LES QUESTIONS EN LITIGE

[20]            Les questions soulevées par la Couronne dans le cadre de la présente requête sont simplement celles de savoir si les rapports du Dr Martinez

a)          satisfont ou non au critère de la pertinence,

b)          satisfont ou non au critère de la nécessité d'aider le juge des faits,

c)          advenant qu'ils soient admis, vont ou non accroître la durée et les coûts du procès indûment et sans motif valable.


LES ARGUMENTS

La Couronne

[21]            La Couronne soutient de manière générale que les rapports Martinez ne satisfont pas aux critères de la pertinence et de la nécessité énoncés par la Cour suprême du Canada dans R. c. Mohan, [1994] 2 R.C.S. 9, page 20.

[22]            La Couronne est d'avis, en outre, qu'admettre les rapports en preuve ferait indûment accroître la durée et les coûts du procès, sans motif valable.

[23]            La Couronne affirme de manière subsidiaire que, même si l'on pouvait dire que les rapports traitent de questions pertinentes quant au contexte, notamment historique, il est bien clair selon la jurisprudence qu'il n'y a pas lieu d'admettre de tels renseignements lorsqu'ils ne sont que de « pertinence minimale » ou sont utilisés au soutien d'opinions sans pertinence avec les questions plaidées. Se reporter à cet égard à Bande indienne de Squamish c. Canada, [1998] 144 F.T.R. 106, paragraphe 23.


[24]            La Couronne fait souligner que le mandat confié au Dr Martinez en vue de l'établissement des rapports ainsi que les fins convenues des rapports eux-mêmes ont une très large portée. Bien qu'on ait inclus dans le mandat l'étude de tout traité ou arrangement constructif conclu partout dans le monde et à tout moment quelconque de l'histoire, les rapports ne traitent d'aucune manière des traités visés dans les actes de procédure ni des questions précises soulevées dans la présente action.

[25]            Le libellé même des rapports fait voir clairement, la Couronne affirme-t-elle, que ceux-ci n'étaient pas destinés à être utilisés par les demanderesses en l'espèce comme preuve sous forme d'opinion d'expert devant aider la Cour à trancher les questions dont elle était saisie.

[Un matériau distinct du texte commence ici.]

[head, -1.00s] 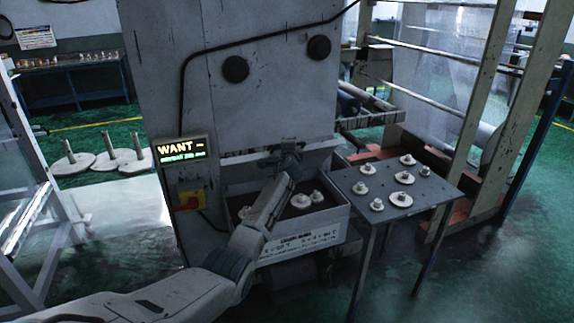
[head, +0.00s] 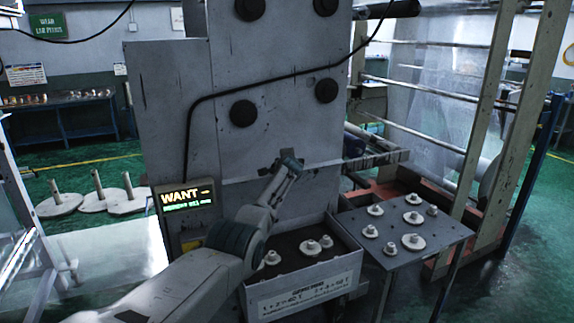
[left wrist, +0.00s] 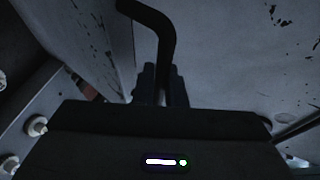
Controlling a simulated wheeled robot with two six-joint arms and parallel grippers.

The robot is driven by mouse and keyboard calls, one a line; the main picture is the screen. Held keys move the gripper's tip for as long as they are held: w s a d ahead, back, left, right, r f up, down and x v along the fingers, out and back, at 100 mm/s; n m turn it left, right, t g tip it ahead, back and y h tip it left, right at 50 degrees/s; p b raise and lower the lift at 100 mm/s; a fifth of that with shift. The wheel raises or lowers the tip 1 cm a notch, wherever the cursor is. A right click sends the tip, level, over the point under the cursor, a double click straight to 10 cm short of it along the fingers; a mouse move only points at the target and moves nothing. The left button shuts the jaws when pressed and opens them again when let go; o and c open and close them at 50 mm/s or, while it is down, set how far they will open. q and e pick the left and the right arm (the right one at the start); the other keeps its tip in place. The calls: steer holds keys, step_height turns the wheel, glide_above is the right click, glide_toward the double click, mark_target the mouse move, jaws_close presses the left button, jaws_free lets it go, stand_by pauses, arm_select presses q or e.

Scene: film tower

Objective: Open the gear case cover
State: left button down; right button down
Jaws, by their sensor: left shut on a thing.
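The gear case (head: 305,287) is a grey open box with a lettered front, low on the machine. Several pale gears (head: 310,247) on posts show inside it. The cover (head: 312,190) appears as a worn grey panel standing raised behind the box; its exact edges are hard to tell from the machine wall. My left gripper (head: 290,160) is in front of the panel. In the left wrist view my left gripper (left wrist: 161,85) is shut on a dark bent handle (left wrist: 160,30), with a chipped pale panel beside it. My right gripper is not in view.
A grey table (head: 440,243) with several pale gears stands right of the box. A lit WANT display (head: 187,197) is on the machine's left side. Knobs (head: 243,113) and a black cable (head: 270,77) are on the wall above. Discs with posts (head: 100,197) stand at left.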

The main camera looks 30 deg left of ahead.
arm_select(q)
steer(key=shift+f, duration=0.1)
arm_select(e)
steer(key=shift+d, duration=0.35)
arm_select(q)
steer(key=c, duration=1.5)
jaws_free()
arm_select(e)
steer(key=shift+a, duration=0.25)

[26]            Pour ce qui est de la question de la nécessité, cette fois, la Couronne souligne qu'il est loisible à la Cour d'examiner d'office tout document des Nations Unies (y compris les rapports Martinez) et qu'elle n'a pas besoin pour ce faire de l'assistance d'un prétendu expert. Les avocats peuvent de même, sous réserve de l'autorisation de la Cour, renvoyer à tout document pertinent dans leur argumentation sans avoir à présenter une prétendue preuve d'expert.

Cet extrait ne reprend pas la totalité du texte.